Cet ensemble est beaucoup plus sophistiqué donc qu’on ne le pense souvent : une fois de plus, l’absolutisme n’est pas l’arbitraire. Même si le roi réaffirme régulièrement, face aux Parlements, à l’occasion de « lits de Justice », que les juges appliquent la loi, mais que c’est au roi en son conseil qu’il appartient de définir celle-ci. Mais au fond, bien sûr transposé, ne s’agit-il pas d’un débat toujours actuel, entre pouvoirs exécutif et législatif, et autorité judiciaire?
Ceci dit, après le traumatisme de la Fronde, qui avait inspiré un désir général d’ordre et d’autorité, Louis XIV n’eut pas trop ce problème avec les Parlements. En revanche, ses successeurs, oui, comme on sait…
Mais vous soulignez d’autre part l’importance primordiale des questions religieuses à l’époque.
Le roi est sacré (et pas seulement couronné) à Reims! Le contenu religieux de la monarchie est essentiel.
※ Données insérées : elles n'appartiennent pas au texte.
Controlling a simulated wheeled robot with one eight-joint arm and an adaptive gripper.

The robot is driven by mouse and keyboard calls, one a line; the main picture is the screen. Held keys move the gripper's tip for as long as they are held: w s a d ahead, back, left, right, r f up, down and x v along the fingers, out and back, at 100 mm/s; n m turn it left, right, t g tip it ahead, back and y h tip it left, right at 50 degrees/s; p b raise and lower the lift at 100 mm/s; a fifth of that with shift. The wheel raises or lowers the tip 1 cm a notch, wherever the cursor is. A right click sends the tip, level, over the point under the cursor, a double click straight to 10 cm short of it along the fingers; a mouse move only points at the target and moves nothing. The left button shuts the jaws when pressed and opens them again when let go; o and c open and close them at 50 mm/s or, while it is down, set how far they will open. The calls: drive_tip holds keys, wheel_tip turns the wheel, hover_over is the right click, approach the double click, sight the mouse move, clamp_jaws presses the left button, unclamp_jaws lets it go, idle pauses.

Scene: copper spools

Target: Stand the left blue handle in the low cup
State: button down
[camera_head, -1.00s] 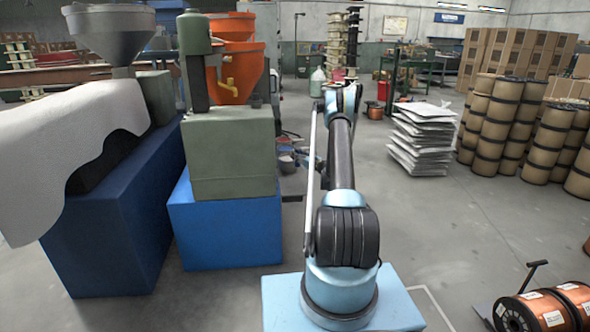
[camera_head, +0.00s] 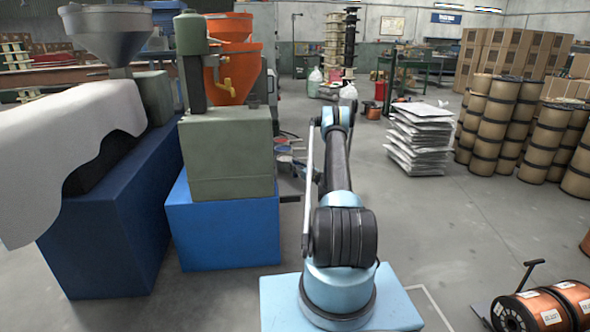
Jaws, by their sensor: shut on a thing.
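My light blue and black arm (camera_head: 338,185) reaches forward from its pale blue base, its far joint in front of the shop floor. I cannot make out my gripper; the arm seems to hide it. No blue handle can be told for sure. Small bluish and reddish things (camera_head: 287,161) lie beyond the arm on its left, too small to name.
Blue machine stands (camera_head: 225,232) and a white sheet (camera_head: 65,150) fill the left. A stack of pale sheets (camera_head: 418,140) and many spools (camera_head: 497,110) stand to the right. Copper spools (camera_head: 530,311) lie at the lower right.

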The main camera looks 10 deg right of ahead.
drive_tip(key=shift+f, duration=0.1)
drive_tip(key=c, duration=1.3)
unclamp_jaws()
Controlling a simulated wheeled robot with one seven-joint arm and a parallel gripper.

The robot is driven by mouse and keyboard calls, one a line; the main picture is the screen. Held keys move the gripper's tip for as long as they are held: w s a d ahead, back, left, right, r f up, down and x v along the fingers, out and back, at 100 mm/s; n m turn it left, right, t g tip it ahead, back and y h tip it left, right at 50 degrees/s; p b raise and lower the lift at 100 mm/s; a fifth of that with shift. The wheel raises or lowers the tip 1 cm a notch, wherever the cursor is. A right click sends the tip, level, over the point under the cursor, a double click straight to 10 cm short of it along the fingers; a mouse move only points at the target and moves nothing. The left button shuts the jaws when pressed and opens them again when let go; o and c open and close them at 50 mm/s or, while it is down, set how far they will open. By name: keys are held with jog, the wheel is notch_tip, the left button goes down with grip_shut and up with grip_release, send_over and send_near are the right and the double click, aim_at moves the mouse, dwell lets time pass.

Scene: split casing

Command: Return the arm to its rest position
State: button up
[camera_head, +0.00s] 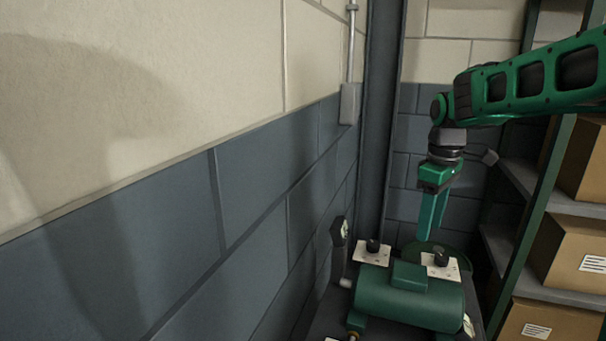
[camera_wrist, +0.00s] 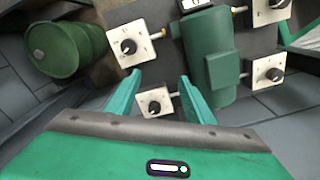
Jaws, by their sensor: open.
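My gripper (camera_head: 432,238) hangs from the green arm at the right of the head view, fingers pointing down. It is above and behind the green cylindrical casing (camera_head: 405,297). In the wrist view my gripper (camera_wrist: 161,76) shows two green fingers spread apart with nothing held between them. The casing also shows in the wrist view (camera_wrist: 208,60), to the right of the fingers. White plates with black knobs sit around it, one (camera_wrist: 154,102) seen between the fingers and one (camera_wrist: 128,46) beyond them.
A green drum (camera_wrist: 62,50) stands at the left of the wrist view. Shelves (camera_head: 520,180) with cardboard boxes (camera_head: 570,255) stand close on the right of the head view. A block wall (camera_head: 240,200) runs along the left, with a grey conduit box (camera_head: 349,103) on it.

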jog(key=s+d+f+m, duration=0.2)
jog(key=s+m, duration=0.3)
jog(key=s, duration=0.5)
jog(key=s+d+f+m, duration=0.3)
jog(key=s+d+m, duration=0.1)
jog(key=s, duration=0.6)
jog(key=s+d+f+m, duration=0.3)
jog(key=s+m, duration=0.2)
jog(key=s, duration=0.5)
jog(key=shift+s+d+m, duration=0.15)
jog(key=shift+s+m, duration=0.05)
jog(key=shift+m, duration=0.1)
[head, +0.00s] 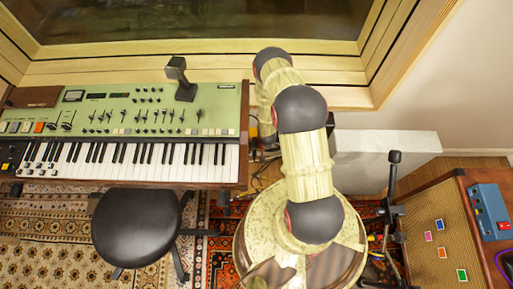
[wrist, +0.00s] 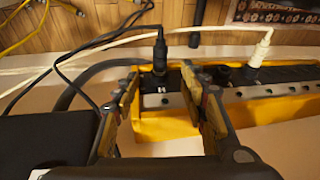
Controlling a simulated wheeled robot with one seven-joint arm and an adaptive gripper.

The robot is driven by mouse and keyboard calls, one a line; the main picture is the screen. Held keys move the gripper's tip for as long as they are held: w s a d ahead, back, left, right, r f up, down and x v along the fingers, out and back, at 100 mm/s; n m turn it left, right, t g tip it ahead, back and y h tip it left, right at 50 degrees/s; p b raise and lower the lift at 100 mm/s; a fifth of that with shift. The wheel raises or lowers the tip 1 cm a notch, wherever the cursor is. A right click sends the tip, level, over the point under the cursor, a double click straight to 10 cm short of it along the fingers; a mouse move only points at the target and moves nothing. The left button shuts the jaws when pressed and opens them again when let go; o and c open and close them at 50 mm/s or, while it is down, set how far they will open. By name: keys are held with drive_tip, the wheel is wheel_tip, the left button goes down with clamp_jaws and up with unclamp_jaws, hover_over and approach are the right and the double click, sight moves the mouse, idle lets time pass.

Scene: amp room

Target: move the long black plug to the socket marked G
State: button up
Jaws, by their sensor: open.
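A yellow power strip (wrist: 262,110) with a grey socket face runs across the wrist view. A long black plug (wrist: 160,52) stands upright in its left end, its cable going off to the left. A small pale mark shows on the face below it, too small to read surely. My gripper (wrist: 163,88) is open, with one finger on each side of the black plug's lower part. I cannot tell whether either finger touches it. No letter G is readable. The head view shows my arm, but not my gripper or the strip.
A white plug (wrist: 262,48) stands in the strip to the right, with dark shapes near it. Pale and black cables cross behind the strip. A black box (wrist: 45,140) lies at left. The head view shows a green keyboard (head: 130,120), a black stool (head: 136,226) and an amplifier (head: 440,240).

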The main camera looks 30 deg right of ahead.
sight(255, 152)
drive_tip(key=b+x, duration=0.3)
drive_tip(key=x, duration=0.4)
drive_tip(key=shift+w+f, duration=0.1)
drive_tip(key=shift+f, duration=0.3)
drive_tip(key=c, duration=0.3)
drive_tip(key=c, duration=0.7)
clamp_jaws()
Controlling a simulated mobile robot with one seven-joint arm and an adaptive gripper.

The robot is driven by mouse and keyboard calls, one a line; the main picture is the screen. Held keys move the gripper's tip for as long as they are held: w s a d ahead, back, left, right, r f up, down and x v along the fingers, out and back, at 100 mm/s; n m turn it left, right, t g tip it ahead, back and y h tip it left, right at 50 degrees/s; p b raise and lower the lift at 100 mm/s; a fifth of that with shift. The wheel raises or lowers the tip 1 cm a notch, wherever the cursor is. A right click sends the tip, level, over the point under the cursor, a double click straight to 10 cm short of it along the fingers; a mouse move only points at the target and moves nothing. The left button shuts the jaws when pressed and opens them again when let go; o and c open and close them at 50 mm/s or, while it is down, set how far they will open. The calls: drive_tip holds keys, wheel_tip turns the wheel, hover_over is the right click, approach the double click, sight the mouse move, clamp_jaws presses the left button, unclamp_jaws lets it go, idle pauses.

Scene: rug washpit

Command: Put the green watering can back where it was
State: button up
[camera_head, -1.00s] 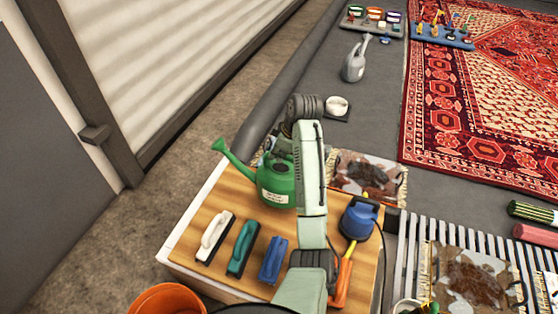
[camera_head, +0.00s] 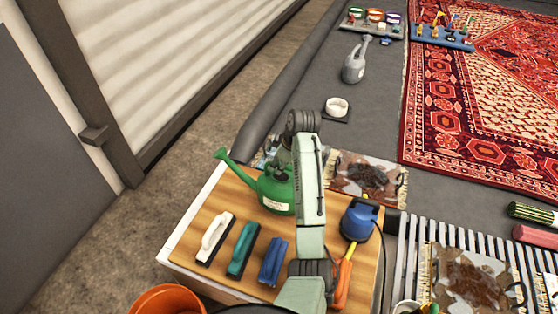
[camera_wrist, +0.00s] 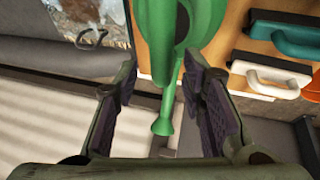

Louis XIV s’en préoccupe beaucoup, très consciencieusement (comme pour le choix des évêques, certains furent d’ailleurs remarquables) mais il n’était guère doué ou inspiré pour ce genre de questions.
Sa plus grande erreur (outre les guerres à répétition) fut bien sûr la révocation de l’Edit de Nantes en 1685 et la persécution et l’exile des protestants.
Mais les questions religieuses étaient au centre de la vie sociale et politique. On notera d’abord l’affirmation gallicane (comme le déclara Bossuet lors de l’ouverture de l’assemblée du Clergé: «Paraissez, sainte Eglise gallicane ! »), l’affirmation de l’indépendance face à Rome, jamais jusque-là proclamée aussi fortement.
Le problème essentiel fut celui du Jansénisme, position théologique mais très vite aussi morale et même politique face en particulier aux Jésuites et au pouvoir Louis quatorzien. Tout cela dans le prolongement de la Contre-Réforme catholique, à la suite du Concile de Trente de 1542 et de sa complexe déclinaison en France, différente de ce qui se passa en Europe du sud ou centrale. Fondée en 1204, l’abbaye de Port-Royal devient au XVIIe siècle l’un des hauts lieux de la réforme catholique, après les Guerres de religion, mais aussi l’un des symboles de la contestation politique et religieuse.
On se souvient de l’abbaye de Port-Royal, centre de la pensée janséniste. Port-Royal apparaît comme un foyer de résistance, aussi bien aux influences ultramontaines et aux Jésuites, qu’à l’évolution vers la monarchie absolue. Cependant on constate certaines zones de recouvrement, ou d’ambiguïté, avec le gallicanisme, lui admis et même encouragé. On est au cœur de l’une des questions le plus difficiles de l’histoire religieuse, morale et culturelle de notre pays.
Louis XIV, ne parvenant pas à réduire les religieuses de Port-Royal à l’obéissance, les dispersa en 1709 et fit raser l’abbaye deux ans plus tard.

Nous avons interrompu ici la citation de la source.